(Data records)
────
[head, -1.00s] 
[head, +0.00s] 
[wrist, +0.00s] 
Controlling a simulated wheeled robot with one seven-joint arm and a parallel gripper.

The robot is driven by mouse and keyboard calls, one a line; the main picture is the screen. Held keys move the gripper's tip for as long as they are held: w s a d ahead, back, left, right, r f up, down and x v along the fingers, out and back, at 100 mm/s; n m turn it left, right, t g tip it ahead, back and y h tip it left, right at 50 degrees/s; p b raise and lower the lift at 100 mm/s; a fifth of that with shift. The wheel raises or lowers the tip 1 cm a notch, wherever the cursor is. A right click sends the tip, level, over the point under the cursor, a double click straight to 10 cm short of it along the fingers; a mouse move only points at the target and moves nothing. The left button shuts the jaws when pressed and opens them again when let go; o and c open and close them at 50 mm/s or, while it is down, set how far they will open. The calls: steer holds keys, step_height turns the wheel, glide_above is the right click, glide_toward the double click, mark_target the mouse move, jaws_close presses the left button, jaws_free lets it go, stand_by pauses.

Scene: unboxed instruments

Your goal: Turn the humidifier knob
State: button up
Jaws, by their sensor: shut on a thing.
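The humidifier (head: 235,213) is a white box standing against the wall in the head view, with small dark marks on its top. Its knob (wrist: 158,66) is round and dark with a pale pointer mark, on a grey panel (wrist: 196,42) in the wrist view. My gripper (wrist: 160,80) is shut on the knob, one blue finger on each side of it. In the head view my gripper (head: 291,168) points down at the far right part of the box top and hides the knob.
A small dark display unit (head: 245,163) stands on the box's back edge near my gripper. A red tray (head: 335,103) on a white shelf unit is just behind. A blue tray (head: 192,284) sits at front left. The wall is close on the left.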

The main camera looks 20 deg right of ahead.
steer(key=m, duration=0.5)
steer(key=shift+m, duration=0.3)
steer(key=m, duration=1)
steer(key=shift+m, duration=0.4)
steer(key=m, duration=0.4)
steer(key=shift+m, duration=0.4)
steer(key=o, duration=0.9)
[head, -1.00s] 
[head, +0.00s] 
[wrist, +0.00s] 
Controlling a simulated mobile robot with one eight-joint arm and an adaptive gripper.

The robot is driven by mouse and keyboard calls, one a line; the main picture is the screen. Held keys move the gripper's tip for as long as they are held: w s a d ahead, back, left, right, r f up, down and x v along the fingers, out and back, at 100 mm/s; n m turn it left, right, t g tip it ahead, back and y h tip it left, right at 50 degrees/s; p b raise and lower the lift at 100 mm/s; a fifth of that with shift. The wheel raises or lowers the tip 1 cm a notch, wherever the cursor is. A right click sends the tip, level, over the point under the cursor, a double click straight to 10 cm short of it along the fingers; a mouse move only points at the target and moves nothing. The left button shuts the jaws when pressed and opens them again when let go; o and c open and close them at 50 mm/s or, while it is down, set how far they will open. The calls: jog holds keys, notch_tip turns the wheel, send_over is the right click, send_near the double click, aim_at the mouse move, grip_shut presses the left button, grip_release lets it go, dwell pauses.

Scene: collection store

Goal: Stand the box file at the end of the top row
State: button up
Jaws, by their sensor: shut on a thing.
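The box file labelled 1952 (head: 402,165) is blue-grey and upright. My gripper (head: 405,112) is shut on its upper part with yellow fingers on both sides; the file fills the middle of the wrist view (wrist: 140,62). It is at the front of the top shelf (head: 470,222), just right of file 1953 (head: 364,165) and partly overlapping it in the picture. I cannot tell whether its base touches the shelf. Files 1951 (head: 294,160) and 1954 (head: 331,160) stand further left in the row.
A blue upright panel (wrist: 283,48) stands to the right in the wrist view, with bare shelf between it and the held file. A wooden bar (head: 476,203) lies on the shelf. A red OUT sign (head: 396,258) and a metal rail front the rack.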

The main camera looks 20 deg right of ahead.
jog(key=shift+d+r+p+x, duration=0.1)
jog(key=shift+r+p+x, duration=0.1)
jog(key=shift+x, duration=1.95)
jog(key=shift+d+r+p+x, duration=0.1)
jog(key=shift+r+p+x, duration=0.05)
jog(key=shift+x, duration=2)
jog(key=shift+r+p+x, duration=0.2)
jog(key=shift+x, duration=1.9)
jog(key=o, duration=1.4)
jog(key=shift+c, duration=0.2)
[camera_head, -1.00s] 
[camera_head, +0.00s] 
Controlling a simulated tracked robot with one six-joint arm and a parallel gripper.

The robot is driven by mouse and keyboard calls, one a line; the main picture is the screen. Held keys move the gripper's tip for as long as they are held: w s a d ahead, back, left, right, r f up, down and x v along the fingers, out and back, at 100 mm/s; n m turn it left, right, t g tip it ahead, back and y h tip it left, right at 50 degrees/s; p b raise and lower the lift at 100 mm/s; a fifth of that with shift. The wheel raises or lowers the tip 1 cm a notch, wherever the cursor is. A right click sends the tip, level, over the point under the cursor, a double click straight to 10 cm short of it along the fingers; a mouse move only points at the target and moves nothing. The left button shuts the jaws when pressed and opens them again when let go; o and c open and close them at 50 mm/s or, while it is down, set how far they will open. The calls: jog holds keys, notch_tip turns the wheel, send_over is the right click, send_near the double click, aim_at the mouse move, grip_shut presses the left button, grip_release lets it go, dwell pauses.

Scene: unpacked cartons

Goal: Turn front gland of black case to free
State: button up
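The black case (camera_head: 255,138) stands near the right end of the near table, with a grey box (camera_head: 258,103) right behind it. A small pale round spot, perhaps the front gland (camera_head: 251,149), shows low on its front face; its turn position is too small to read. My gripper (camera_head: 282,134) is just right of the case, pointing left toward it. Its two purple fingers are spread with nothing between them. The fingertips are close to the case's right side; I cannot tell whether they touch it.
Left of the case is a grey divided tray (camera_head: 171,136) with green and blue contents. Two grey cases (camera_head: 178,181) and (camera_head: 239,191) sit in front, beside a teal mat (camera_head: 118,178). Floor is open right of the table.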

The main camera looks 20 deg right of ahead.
────
*Aim*: Take every line from the data that contains the word "joint".

*In response*:
Controlling a simulated wheeled robot with one seven-joint arm and a parallel gripper.
Controlling a simulated mobile robot with one eight-joint arm and an adaptive gripper.
Controlling a simulated tracked robot with one six-joint arm and a parallel gripper.

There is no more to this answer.